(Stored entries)
>>

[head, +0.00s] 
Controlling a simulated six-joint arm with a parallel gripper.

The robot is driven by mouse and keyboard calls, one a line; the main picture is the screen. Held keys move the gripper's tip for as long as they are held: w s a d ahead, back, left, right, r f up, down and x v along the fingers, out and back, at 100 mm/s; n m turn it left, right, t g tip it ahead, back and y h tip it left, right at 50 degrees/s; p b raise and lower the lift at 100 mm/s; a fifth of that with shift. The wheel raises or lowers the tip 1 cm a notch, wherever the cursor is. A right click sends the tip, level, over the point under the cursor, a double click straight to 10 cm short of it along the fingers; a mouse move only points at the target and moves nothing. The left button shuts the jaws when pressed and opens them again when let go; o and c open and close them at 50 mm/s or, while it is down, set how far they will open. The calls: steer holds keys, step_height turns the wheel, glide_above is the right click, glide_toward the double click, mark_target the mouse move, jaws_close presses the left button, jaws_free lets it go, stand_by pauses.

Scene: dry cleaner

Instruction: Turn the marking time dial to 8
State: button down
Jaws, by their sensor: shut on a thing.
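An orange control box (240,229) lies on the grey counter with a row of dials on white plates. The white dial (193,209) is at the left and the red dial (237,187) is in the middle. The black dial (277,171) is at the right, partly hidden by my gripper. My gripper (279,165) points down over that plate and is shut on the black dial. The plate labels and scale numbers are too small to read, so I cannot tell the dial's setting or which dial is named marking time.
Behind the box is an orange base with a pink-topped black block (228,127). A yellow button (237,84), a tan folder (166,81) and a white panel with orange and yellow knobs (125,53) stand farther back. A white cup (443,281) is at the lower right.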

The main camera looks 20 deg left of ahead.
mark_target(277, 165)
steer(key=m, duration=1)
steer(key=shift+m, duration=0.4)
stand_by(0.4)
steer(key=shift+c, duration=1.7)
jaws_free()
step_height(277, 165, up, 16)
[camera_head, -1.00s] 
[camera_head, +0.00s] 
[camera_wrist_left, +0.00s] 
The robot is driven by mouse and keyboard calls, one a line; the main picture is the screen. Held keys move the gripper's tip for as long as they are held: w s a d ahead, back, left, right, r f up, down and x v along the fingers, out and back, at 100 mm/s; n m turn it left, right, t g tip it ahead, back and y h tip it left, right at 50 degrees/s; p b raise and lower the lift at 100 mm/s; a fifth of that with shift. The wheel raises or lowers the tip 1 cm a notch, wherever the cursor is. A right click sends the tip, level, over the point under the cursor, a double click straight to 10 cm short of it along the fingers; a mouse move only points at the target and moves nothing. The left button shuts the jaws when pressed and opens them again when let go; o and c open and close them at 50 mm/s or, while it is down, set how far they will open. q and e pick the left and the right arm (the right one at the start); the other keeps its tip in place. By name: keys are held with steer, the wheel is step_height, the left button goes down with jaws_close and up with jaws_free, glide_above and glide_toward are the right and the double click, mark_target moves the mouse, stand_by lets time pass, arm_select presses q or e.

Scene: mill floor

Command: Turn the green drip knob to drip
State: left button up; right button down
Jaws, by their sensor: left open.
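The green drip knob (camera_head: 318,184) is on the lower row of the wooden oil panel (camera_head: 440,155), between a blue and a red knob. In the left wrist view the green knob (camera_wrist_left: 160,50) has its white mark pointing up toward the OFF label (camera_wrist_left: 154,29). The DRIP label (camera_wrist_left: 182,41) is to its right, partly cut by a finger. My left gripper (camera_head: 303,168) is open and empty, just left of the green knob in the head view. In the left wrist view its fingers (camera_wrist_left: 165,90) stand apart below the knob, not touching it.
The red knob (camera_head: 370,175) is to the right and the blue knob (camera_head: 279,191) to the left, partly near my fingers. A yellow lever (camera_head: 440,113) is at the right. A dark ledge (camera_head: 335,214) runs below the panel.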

<<

• [To do]:
Write out every entry verbatim.

• [Full response]:
[head, +0.00s] 
Controlling a simulated six-joint arm with a parallel gripper.

The robot is driven by mouse and keyboard calls, one a line; the main picture is the screen. Held keys move the gripper's tip for as long as they are held: w s a d ahead, back, left, right, r f up, down and x v along the fingers, out and back, at 100 mm/s; n m turn it left, right, t g tip it ahead, back and y h tip it left, right at 50 degrees/s; p b raise and lower the lift at 100 mm/s; a fifth of that with shift. The wheel raises or lowers the tip 1 cm a notch, wherever the cursor is. A right click sends the tip, level, over the point under the cursor, a double click straight to 10 cm short of it along the fingers; a mouse move only points at the target and moves nothing. The left button shuts the jaws when pressed and opens them again when let go; o and c open and close them at 50 mm/s or, while it is down, set how far they will open. The calls: steer holds keys, step_height turns the wheel, glide_above is the right click, glide_toward the double click, mark_target the mouse move, jaws_close presses the left button, jaws_free lets it go, stand_by pauses.

Scene: dry cleaner

Instruction: Turn the marking time dial to 8
State: button down
Jaws, by their sensor: shut on a thing.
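An orange control box (240,229) lies on the grey counter with a row of dials on white plates. The white dial (193,209) is at the left and the red dial (237,187) is in the middle. The black dial (277,171) is at the right, partly hidden by my gripper. My gripper (279,165) points down over that plate and is shut on the black dial. The plate labels and scale numbers are too small to read, so I cannot tell the dial's setting or which dial is named marking time.
Behind the box is an orange base with a pink-topped black block (228,127). A yellow button (237,84), a tan folder (166,81) and a white panel with orange and yellow knobs (125,53) stand farther back. A white cup (443,281) is at the lower right.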

The main camera looks 20 deg left of ahead.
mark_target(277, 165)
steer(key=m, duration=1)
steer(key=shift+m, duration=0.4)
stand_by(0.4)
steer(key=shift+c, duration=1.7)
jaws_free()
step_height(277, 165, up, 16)
[camera_head, -1.00s] 
[camera_head, +0.00s] 
[camera_wrist_left, +0.00s] 
The robot is driven by mouse and keyboard calls, one a line; the main picture is the screen. Held keys move the gripper's tip for as long as they are held: w s a d ahead, back, left, right, r f up, down and x v along the fingers, out and back, at 100 mm/s; n m turn it left, right, t g tip it ahead, back and y h tip it left, right at 50 degrees/s; p b raise and lower the lift at 100 mm/s; a fifth of that with shift. The wheel raises or lowers the tip 1 cm a notch, wherever the cursor is. A right click sends the tip, level, over the point under the cursor, a double click straight to 10 cm short of it along the fingers; a mouse move only points at the target and moves nothing. The left button shuts the jaws when pressed and opens them again when let go; o and c open and close them at 50 mm/s or, while it is down, set how far they will open. q and e pick the left and the right arm (the right one at the start); the other keeps its tip in place. By name: keys are held with steer, the wheel is step_height, the left button goes down with jaws_close and up with jaws_free, glide_above and glide_toward are the right and the double click, mark_target moves the mouse, stand_by lets time pass, arm_select presses q or e.

Scene: mill floor

Command: Turn the green drip knob to drip
State: left button up; right button down
Jaws, by their sensor: left open.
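The green drip knob (camera_head: 318,184) is on the lower row of the wooden oil panel (camera_head: 440,155), between a blue and a red knob. In the left wrist view the green knob (camera_wrist_left: 160,50) has its white mark pointing up toward the OFF label (camera_wrist_left: 154,29). The DRIP label (camera_wrist_left: 182,41) is to its right, partly cut by a finger. My left gripper (camera_head: 303,168) is open and empty, just left of the green knob in the head view. In the left wrist view its fingers (camera_wrist_left: 165,90) stand apart below the knob, not touching it.
The red knob (camera_head: 370,175) is to the right and the blue knob (camera_head: 279,191) to the left, partly near my fingers. A yellow lever (camera_head: 440,113) is at the right. A dark ledge (camera_head: 335,214) runs below the panel.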

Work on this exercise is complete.